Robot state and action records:
..............................

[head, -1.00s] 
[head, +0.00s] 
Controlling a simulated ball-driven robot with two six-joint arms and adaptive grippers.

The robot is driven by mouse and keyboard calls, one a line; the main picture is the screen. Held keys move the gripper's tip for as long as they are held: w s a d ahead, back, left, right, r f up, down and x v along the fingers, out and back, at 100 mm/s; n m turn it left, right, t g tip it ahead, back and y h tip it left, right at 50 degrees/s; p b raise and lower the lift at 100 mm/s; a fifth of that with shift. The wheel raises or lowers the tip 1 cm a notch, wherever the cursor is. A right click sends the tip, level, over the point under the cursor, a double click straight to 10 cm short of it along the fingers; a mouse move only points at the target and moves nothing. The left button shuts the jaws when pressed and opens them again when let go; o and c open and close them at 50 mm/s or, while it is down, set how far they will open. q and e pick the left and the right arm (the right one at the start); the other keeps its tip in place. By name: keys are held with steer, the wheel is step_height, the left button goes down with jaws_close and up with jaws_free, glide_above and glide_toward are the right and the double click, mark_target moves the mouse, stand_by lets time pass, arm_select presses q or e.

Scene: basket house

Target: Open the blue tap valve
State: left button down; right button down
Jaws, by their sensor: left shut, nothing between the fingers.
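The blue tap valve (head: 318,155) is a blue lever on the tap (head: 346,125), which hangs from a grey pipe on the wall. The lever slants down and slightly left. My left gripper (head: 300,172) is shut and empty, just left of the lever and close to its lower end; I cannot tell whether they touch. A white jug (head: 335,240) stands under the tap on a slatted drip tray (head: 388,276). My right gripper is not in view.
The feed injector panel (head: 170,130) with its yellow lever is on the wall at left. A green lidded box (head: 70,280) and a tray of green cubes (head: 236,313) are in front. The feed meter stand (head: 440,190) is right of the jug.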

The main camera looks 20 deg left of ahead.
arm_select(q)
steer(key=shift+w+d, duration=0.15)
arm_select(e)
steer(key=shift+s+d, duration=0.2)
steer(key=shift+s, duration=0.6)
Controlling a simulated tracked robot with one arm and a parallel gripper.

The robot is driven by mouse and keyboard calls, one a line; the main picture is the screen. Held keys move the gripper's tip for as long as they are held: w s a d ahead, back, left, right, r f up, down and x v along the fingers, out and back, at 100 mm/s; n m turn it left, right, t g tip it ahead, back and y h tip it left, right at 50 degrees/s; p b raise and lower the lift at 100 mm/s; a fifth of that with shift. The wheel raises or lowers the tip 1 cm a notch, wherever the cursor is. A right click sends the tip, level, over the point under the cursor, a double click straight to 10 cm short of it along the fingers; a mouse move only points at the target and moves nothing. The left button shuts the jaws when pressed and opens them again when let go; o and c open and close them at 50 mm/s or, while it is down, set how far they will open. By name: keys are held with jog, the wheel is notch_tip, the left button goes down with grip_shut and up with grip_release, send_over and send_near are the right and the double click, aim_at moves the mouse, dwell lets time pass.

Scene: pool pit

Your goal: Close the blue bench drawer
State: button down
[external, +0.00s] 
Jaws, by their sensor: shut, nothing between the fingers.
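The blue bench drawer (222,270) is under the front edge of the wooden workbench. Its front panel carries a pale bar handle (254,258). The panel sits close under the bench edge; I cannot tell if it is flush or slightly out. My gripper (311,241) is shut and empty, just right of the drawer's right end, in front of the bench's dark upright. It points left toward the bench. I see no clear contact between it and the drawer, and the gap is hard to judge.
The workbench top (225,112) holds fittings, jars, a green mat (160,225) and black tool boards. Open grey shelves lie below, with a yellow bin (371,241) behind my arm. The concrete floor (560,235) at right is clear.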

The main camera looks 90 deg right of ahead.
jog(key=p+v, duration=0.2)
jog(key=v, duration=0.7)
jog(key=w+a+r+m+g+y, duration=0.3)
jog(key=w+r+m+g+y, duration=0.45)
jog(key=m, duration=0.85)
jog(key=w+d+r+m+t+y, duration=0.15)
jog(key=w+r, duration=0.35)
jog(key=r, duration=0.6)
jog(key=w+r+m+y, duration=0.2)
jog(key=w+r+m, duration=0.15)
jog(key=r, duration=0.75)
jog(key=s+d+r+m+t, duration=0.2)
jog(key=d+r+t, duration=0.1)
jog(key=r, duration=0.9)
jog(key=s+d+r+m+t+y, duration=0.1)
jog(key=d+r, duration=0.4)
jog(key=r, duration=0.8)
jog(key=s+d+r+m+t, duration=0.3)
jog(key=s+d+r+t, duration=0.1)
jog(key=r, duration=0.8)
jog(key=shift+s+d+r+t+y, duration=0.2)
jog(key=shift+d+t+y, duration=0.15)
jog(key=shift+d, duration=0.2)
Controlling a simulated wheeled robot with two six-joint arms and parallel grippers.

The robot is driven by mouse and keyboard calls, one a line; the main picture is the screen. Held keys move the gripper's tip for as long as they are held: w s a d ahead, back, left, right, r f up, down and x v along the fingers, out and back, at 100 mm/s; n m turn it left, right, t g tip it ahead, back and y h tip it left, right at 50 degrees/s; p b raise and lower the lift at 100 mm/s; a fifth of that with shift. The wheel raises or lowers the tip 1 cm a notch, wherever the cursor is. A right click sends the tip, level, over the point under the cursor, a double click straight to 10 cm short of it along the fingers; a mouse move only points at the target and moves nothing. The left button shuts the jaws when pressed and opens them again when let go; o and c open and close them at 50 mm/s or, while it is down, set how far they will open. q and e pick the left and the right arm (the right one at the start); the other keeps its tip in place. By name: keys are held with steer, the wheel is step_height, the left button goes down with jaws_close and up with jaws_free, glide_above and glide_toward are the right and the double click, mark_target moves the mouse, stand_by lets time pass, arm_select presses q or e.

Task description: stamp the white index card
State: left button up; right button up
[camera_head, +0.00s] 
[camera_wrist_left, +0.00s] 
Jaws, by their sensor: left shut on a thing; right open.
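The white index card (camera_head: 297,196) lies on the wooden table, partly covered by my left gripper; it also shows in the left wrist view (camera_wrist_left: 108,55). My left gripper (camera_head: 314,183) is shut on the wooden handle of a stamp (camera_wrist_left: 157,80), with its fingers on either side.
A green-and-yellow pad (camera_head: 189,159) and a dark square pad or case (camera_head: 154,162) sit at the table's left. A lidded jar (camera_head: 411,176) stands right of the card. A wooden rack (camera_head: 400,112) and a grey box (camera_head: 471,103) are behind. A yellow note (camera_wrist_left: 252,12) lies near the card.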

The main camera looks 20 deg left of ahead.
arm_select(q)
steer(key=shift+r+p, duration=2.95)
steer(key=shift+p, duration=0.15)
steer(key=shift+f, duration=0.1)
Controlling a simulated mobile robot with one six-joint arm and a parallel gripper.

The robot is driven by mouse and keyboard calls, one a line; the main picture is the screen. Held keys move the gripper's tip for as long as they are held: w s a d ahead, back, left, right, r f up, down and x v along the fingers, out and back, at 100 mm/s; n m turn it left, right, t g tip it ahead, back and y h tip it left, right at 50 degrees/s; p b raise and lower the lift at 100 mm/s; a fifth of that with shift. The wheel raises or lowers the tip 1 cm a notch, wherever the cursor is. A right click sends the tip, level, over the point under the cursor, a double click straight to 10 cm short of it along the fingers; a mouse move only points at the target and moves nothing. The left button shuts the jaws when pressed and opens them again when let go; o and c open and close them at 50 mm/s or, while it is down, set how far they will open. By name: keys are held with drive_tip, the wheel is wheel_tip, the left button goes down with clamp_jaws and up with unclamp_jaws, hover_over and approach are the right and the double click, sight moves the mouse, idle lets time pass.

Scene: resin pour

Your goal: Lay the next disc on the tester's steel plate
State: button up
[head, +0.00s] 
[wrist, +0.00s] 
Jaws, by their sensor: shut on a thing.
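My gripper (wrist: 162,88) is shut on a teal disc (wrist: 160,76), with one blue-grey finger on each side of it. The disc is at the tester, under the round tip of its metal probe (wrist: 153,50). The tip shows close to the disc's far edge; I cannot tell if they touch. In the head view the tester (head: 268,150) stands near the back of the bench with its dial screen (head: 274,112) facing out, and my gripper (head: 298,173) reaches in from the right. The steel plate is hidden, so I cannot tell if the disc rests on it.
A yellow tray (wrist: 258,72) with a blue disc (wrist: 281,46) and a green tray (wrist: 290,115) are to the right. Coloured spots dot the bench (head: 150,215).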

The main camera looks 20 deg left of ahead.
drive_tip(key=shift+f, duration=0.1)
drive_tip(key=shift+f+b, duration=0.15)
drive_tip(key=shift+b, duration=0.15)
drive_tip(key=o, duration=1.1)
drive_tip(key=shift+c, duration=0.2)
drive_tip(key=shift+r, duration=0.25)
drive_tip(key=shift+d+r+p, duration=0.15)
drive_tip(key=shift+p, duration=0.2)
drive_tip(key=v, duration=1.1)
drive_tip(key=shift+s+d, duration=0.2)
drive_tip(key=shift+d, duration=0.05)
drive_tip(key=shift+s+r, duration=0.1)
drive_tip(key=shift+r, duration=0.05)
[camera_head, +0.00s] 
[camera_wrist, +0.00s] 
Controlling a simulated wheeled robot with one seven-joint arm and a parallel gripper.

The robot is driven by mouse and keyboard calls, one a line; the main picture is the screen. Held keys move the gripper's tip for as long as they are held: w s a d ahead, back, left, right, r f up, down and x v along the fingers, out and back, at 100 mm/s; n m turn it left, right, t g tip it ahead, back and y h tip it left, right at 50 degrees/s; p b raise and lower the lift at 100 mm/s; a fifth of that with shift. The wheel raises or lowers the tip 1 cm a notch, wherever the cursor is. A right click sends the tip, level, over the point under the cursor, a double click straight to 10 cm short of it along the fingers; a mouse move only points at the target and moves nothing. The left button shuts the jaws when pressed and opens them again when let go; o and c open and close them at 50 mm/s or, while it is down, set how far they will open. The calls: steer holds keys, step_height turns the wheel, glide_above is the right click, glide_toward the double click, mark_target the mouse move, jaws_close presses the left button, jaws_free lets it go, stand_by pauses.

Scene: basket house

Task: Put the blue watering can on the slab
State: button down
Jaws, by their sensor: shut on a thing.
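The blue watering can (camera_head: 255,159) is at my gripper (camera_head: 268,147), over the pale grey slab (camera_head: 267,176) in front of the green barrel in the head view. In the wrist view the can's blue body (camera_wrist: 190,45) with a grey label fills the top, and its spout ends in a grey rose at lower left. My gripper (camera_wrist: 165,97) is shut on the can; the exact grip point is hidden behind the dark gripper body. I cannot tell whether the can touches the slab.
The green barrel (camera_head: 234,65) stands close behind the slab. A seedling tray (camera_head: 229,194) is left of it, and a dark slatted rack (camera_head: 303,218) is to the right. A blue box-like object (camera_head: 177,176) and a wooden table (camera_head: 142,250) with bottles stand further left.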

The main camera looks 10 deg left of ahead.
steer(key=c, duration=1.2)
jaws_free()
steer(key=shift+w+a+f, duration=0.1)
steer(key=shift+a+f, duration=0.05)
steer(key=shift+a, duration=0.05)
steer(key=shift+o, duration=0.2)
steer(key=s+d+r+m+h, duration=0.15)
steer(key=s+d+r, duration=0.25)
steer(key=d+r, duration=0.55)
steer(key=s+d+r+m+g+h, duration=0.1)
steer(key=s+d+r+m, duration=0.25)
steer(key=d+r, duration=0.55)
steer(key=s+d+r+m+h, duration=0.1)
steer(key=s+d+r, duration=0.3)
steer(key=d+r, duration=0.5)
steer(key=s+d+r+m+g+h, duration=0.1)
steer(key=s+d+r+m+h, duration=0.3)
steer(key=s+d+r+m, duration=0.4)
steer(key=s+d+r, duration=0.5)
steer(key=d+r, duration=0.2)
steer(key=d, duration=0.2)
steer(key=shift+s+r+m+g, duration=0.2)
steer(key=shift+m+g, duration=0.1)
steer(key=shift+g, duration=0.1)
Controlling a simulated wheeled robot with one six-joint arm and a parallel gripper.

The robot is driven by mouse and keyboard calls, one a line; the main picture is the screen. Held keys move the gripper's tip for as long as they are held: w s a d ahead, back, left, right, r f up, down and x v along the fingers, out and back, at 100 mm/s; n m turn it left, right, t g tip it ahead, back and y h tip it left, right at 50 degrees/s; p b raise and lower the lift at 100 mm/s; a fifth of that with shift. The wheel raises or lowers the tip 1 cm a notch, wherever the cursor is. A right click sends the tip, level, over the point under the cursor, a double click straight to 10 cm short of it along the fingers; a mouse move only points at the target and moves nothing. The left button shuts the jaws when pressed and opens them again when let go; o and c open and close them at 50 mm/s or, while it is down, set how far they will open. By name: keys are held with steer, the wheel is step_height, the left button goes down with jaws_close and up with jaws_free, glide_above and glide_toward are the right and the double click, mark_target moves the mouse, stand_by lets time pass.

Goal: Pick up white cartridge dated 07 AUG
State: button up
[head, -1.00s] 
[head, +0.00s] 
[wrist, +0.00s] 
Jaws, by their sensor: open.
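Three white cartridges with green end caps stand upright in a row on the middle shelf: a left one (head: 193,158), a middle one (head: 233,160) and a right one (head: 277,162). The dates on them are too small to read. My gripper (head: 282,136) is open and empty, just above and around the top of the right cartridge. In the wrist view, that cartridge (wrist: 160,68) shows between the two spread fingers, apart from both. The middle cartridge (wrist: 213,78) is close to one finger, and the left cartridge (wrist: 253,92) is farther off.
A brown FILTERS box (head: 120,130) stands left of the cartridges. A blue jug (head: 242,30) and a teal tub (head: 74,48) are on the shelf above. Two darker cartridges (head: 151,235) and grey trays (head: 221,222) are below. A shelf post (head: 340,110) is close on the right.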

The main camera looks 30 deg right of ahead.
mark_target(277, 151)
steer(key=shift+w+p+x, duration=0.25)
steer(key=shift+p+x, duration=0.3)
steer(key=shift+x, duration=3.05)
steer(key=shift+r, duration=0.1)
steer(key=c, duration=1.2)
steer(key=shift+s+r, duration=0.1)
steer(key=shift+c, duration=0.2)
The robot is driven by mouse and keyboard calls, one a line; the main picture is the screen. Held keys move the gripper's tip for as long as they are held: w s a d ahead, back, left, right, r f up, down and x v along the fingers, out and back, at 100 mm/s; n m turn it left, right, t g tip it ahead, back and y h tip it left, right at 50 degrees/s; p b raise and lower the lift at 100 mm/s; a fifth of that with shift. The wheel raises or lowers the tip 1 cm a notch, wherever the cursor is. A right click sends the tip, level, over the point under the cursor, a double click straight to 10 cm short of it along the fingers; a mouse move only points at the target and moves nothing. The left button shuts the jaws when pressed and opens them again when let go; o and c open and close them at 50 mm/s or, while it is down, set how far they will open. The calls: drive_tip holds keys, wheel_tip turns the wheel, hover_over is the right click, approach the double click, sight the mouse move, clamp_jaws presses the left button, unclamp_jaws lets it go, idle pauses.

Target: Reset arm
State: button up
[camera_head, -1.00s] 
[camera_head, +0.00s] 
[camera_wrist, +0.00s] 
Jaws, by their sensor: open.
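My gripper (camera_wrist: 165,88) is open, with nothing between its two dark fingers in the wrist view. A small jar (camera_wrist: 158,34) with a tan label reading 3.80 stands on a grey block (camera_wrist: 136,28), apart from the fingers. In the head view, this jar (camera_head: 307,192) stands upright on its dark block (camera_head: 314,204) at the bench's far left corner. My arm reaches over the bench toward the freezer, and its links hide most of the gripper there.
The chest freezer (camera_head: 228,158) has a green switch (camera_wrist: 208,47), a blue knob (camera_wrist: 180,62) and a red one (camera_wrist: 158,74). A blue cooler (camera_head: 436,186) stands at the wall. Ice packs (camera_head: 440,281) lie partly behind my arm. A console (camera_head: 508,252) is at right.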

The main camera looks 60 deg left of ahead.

..............................

Problem requirements: Print, unaltered, every line from the beginning of the material down to the line with "Controlling a simulated ball-driven".

Exercise solution:
[head, -1.00s] 
[head, +0.00s] 
Controlling a simulated ball-driven robot with two six-joint arms and adaptive grippers.

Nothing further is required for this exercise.